## Given data
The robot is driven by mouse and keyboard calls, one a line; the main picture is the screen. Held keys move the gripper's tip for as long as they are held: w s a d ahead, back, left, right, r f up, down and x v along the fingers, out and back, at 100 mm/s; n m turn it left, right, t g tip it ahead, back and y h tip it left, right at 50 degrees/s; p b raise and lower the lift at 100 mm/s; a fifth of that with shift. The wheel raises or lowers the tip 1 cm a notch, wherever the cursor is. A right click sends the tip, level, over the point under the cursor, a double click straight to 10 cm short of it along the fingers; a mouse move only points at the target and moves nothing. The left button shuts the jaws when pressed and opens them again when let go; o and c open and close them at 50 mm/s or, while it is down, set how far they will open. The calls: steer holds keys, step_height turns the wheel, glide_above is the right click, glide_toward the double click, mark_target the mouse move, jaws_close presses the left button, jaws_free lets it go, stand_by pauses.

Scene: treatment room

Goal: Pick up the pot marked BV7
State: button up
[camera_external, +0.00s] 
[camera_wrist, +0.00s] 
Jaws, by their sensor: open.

## Your goal
Write the data back out verbatim.

## Full output
The robot is driven by mouse and keyboard calls, one a line; the main picture is the screen. Held keys move the gripper's tip for as long as they are held: w s a d ahead, back, left, right, r f up, down and x v along the fingers, out and back, at 100 mm/s; n m turn it left, right, t g tip it ahead, back and y h tip it left, right at 50 degrees/s; p b raise and lower the lift at 100 mm/s; a fifth of that with shift. The wheel raises or lowers the tip 1 cm a notch, wherever the cursor is. A right click sends the tip, level, over the point under the cursor, a double click straight to 10 cm short of it along the fingers; a mouse move only points at the target and moves nothing. The left button shuts the jaws when pressed and opens them again when let go; o and c open and close them at 50 mm/s or, while it is down, set how far they will open. The calls: steer holds keys, step_height turns the wheel, glide_above is the right click, glide_toward the double click, mark_target the mouse move, jaws_close presses the left button, jaws_free lets it go, stand_by pauses.

Scene: treatment room

Goal: Pick up the pot marked BV7
State: button up
[camera_external, +0.00s] 
[camera_wrist, +0.00s] 
Jaws, by their sensor: open.

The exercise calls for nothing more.